# [DATA BLOCK]
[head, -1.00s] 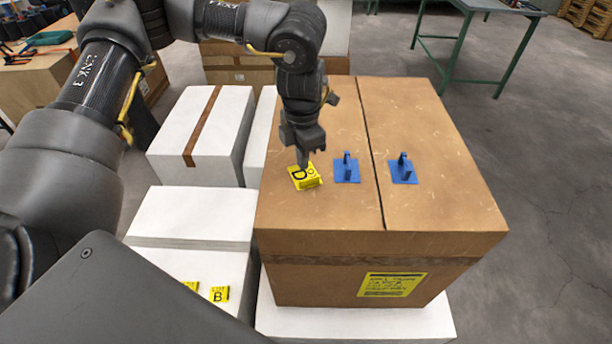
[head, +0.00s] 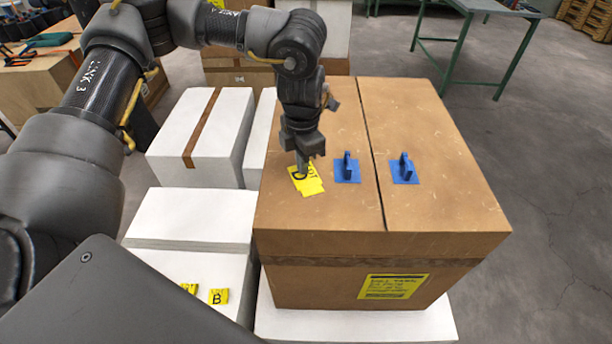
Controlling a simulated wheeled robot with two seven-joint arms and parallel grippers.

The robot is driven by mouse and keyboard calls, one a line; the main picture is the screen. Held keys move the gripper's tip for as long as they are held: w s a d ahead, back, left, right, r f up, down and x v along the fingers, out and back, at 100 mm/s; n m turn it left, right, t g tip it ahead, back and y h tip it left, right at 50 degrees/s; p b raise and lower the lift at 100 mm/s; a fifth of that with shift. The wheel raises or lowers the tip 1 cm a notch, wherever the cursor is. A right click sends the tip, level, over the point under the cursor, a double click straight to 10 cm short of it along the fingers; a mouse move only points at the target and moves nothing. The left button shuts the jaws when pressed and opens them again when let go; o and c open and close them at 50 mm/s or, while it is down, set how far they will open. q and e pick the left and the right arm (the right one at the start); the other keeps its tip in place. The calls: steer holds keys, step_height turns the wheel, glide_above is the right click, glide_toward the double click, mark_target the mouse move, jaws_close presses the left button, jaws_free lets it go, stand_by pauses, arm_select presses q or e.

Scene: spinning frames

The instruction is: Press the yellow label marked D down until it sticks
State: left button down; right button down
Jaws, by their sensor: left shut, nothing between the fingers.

# [TASK TO COMPLETE]
In the listing above, find the line containing "[head, +0.00s]" and the line containing "Controlling a simulated". Reproduce those lines and all between them exactly, with no pictures and nothing more.

# [THE REPLY]
[head, +0.00s] 
Controlling a simulated wheeled robot with two seven-joint arms and parallel grippers.

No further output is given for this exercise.